This standing figure depicts Charles II in state robes and wearing a crown, with the orb in his left hand. Presumably he would have originally held the sceptre in his right hand, but this is now missing. He wears a long curly wig, a cloak lined with ermine, a knee-length tunic with buttons all down the front and hose. His shoes have outsize bows on them. Around his neck is a large circular medallion with a four-legged animal on it. The details are badly eroded, but it appears to be either a lion or a bear. The features appear flattened, but this could be due to erosion. The canopy above the statue that protects it somewhat from the elements is of more recent origin.

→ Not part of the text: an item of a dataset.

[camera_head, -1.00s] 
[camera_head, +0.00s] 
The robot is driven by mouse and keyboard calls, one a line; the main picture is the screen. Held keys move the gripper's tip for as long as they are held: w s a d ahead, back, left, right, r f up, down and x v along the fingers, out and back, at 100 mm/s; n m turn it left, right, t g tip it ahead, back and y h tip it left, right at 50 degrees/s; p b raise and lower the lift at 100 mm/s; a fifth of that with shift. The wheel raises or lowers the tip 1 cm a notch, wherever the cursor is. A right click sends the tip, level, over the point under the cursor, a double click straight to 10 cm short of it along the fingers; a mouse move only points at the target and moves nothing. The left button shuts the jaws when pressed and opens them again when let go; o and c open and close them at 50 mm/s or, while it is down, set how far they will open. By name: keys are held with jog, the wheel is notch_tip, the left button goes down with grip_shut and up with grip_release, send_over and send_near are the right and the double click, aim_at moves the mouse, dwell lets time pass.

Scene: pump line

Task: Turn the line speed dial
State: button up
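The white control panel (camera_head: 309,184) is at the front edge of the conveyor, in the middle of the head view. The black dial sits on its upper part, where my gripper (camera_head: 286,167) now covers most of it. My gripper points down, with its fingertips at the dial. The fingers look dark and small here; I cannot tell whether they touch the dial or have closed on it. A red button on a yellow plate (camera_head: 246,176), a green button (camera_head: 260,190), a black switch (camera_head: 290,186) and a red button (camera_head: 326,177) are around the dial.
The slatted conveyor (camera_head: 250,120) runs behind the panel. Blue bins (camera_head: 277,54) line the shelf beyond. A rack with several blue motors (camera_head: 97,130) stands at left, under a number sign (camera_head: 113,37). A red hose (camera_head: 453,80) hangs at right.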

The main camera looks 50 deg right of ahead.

This work was originally commissioned shortly after the Restoration, following Charles II's gift of money and timber for the renovation of the Cathedral following an audience the King had with Elias Ashmole on 16 June 1660, in which the latter described the pitiable state of the Cathedral after it had sustained severe damage during the Civil War. It was largely roofless, and Cromwell's soldiers had stabled their horses inside the building. The statue stood in a prominent position on the west front of the cathedral, where its colossal size in proportion to the other figures detracted somewhat from the overall design. It clearly linked the reconstruction of the Cathedral to the patronage and care of the restored monarch, guardian of the privileges and tradition of the Church of England. The statue was removed from the west front of the cathedral during the restoration of 1877. It was then placed in one of the towers at the request, it is said, of Queen Victoria, who objected to having her statue near his. In 1986 it was installed in its present position.
The statue commemorates Charles II, second son of Charles I and Henrietta Marie of France, who was born in 1630. He spent his teenage years fighting Parliament's Roundhead forces until his father's execution in 1649, when he escaped to France. He drifted to Holland, but returned to Scotland in 1650 amid the Scottish proclamation of his kingship; in 1651, he led a Scottish force of 10,000 into a dismal defeat by Cromwell's forces at Worcester. He escaped, but remained a fugitive for six weeks until he engineered passage to France. Charles roamed Europe for eight years before being invited back to England as the Commonwealth dissolved. Charles II died in February 1685 from complications following a stroke.(1)
(on base on which statue is standing) [illegible] ptimus CAROLUS Secun [illegible]/ Juius & Totius Ecclesiae Anglia [illegible]/ Restaurator
(on bronze plaque beneath sculpture) CHARLES II/AFTER THE RAVAGES OF CIVIL WAR/CHARLES II GAVE MONEY AND TIMBER TOWARDS/THE REPAIR OF THIS CATHEDRAL.//THIS STATUE WAS PLACED IN THE PRINCIPAL POSITION ON THE WEST FRONT WHERE IT REMAINED/UNTIL THE 19TH CENTURY RESTORATION.